Stretching Robs You of Strength in the Short Term (But Is Good for You in the Long Term)
Well of course it does. Stretching and strengthening are opposites that balance one another. You wouldn't lift weights to stretch and you wouldn't stretch to build muscle - to condition muscles, yes, but not to build strength. The New York Times wrote about this a while back. It was so crazy a thought process. I explain why here in a previous post.
Stretching Doesn’t Lengthen Your Muscles
The last part of the article is the trickiest where it suggests muscles can’t lengthen. It states:
“One of the leading theories is that stretching doesn’t lengthen your muscles; it just changes your perception of pain, so that when the muscle gets stretched, you don’t mind as much.”
No. Just no.
In just that short sentence you can see how this is the kind of contradiction that creates all the confusion currently surrounding stretching and flexibility training. While the issue is more semantic than anything else, it is nonetheless misleading. They've confused the words lengthening and stretching with one another. It says “when the muscle gets stretched,” and at the same time it says, "stretching doesn't lengthen the muscle." But logic would indicate that stretching something does inherently lengthen it.

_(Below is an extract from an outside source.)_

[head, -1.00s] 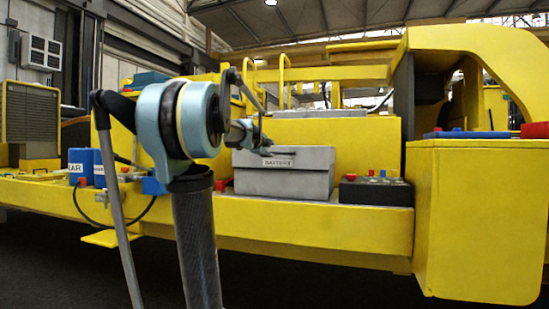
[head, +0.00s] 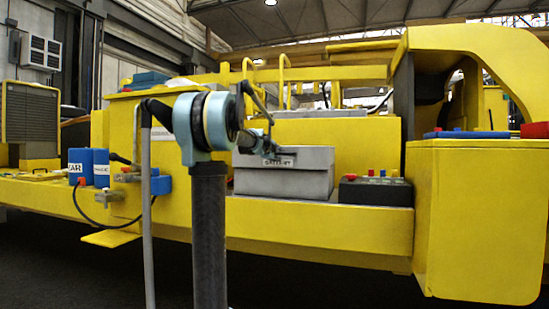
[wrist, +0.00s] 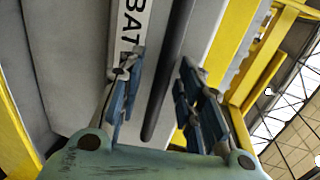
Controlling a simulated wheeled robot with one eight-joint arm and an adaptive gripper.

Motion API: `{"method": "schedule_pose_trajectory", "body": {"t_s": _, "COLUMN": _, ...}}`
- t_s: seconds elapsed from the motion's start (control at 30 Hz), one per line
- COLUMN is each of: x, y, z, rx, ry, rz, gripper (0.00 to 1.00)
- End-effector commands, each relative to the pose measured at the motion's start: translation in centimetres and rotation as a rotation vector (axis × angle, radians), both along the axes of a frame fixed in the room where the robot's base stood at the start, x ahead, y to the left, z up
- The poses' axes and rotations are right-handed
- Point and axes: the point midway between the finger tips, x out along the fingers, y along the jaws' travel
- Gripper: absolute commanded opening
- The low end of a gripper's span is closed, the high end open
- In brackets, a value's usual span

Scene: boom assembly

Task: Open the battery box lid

Most likely they mean to say that the physiological length of a muscle can’t be changed (like I’m not going to suddenly become 3 inches taller). But then they should explain it that way. Asserting that muscles can't be lengthened fails to consider the effect that everyday living has on our bodies. We know muscles get tight. We know they pull on us. We know they hold stress. We know they change with age. All of those things contract the muscles, make them “shorter" and make us feel tighter. But even then, compared to a strength analogy, it would be like saying the natural state of a muscle is weak and flabby and because of that, it can't be strengthened. This type of thinking fails to recognize the behavior of our muscles in our bodies and their response to moving through life itself.
Picture a person slouched and collapsed versus one standing up straight. The process of going from slumped to erect is a factor of both stretching and lengthening. So perhaps a better way to look at this is to see that stretching properly returns muscles to their natural, most elongated state, (that's why it feels so damn good :) undoing and releasing the tightening, shortening, shrinking effects of time, lifestyle, habits, neglect, etc…
Incidentally, the article mentions dynamic stretching, and this same principle holds true with regard to it as well. While it has in fact come into favor, it shares the same flaws as static stretching, PNF and AI, because without the right form underneath the movement, none of them can be effective. Meaning, if you bend to go farther, which is what most people do, regardless of the application, you're not stretching. You're collapsing, and you therefore defeat the purpose of the stretch. It's the path of least resistance and what the body does naturally. But it's bent. Not stretched. So again, it's not about if you stretch, but how you use your body to do it.
When to Stretch (and When Not to)
Finally, I question the statement that stretching doesn’t prevent injury because, “You haven’t changed anything about the way your joints or muscles move.” This is just silliness. Again, if we are looking at innate movement patterns, that's one thing. I agree that there are structural realities born into our bodies. But tight muscles around a joint absolutely affect the way it moves. And it goes both ways. Loose muscles can be as problematic as tight muscles.
To understand flexibility is to understand that it exists on a continuum with "too tight" as one extreme and "too loose" at the other. Too much stretching can cause injury for the same reason that not enough can. Muscles and joints work together to create movement. They need to be balanced for the body to feel good and function at its best.
There needs to be more conversation about how you train the whole body and less about stretches focused on one body part, like hamstrings, for example. We need more to be grounded in the concept of form, technique and methodology. Lots of assertions and claims get thrown around, but the how of it all is not sufficiently addressed. This article was a case in point. Every other type of exercise talks about proper form and technique, but oddly, not in the world of flexibility.
I don't know why the views on stretching, more than other kinds of workouts, tend to be so illogical, short-sighted and overly complicated. Just apply some common sense: Bent is not stretched and having a strong, flexible body that moves freely is a body that feels good.